STORED RECORDS:
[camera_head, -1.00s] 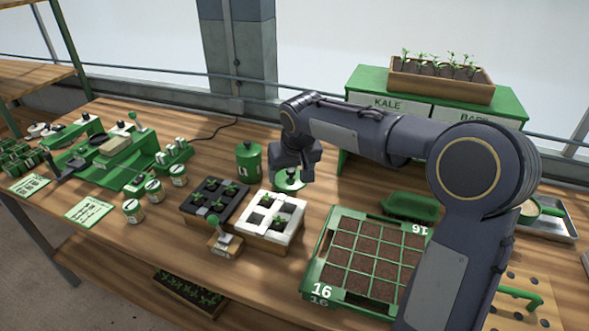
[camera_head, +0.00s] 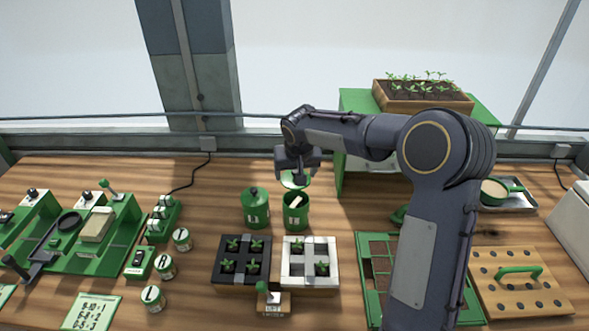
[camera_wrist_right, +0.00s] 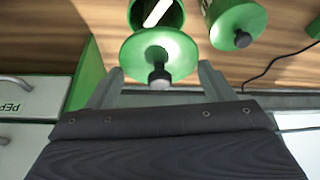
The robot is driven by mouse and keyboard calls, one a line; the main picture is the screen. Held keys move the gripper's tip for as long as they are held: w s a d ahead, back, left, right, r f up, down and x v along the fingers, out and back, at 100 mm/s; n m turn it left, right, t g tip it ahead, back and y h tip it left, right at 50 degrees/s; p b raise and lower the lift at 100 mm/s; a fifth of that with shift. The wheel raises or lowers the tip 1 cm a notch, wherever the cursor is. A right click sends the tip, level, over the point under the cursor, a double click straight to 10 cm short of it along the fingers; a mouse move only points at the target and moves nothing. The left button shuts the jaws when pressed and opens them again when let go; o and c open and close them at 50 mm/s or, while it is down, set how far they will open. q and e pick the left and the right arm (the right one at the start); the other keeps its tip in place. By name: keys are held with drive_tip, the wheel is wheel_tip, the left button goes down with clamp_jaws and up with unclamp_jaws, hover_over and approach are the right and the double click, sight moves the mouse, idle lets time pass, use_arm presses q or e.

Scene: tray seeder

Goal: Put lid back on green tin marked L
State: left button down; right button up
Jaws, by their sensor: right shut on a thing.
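My right gripper (camera_head: 296,172) is shut on the knob of a round green lid (camera_head: 294,181). In the right wrist view the lid (camera_wrist_right: 150,50) hangs between the fingers (camera_wrist_right: 160,82), its dark knob between them. An open green tin (camera_head: 296,217) with a white item inside stands just below and in front of the lid. The lid is apart from the tin's mouth, seemingly above and behind it. The open tin (camera_wrist_right: 172,20) also shows in the wrist view. A second green tin (camera_head: 256,210) stands left of it with its lid on. The tins' marks are too small to read surely. My left gripper is out of view.
Black (camera_head: 228,283) and white (camera_head: 308,284) seedling trays stand in front of the tins. A green cabinet (camera_head: 352,101) with a planter is behind right. Small jars, one marked L (camera_head: 153,298), stand left. Bare wood lies left of the tins.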

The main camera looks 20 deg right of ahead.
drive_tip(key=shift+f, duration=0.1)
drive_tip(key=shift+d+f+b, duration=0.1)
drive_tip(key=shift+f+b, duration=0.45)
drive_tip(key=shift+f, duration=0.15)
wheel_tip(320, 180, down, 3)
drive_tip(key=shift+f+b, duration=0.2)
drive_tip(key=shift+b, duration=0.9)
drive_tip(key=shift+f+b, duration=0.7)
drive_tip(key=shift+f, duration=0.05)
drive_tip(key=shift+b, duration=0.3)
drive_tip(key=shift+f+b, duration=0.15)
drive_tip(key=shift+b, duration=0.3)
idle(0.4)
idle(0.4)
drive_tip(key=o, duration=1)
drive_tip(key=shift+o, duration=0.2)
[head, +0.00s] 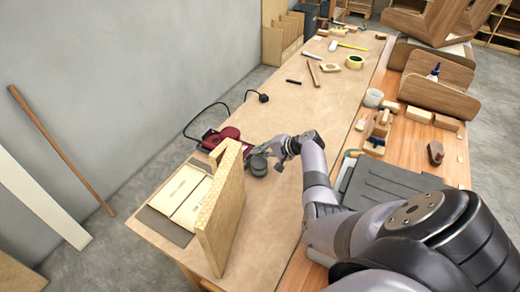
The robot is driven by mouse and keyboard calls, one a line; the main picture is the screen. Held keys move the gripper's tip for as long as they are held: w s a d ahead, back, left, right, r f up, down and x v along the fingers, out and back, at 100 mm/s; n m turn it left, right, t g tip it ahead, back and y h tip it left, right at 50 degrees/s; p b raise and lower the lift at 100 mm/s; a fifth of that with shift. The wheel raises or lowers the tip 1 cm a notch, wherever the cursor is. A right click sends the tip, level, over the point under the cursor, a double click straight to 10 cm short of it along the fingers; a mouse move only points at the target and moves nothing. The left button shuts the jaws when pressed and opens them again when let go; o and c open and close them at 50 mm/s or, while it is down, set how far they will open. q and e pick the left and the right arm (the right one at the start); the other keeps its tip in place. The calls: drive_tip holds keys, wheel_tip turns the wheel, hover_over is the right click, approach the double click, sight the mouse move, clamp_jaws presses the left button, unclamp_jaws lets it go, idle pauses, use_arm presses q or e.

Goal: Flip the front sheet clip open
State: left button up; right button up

OBJECTIVE: Repeat only the lines between the top of the entries above and the line containing "[camera_wrist_right, +0.00s]", both ends included, without the pictures.

FULL RESPONSE:
[camera_head, -1.00s] 
[camera_head, +0.00s] 
[camera_wrist_right, +0.00s] 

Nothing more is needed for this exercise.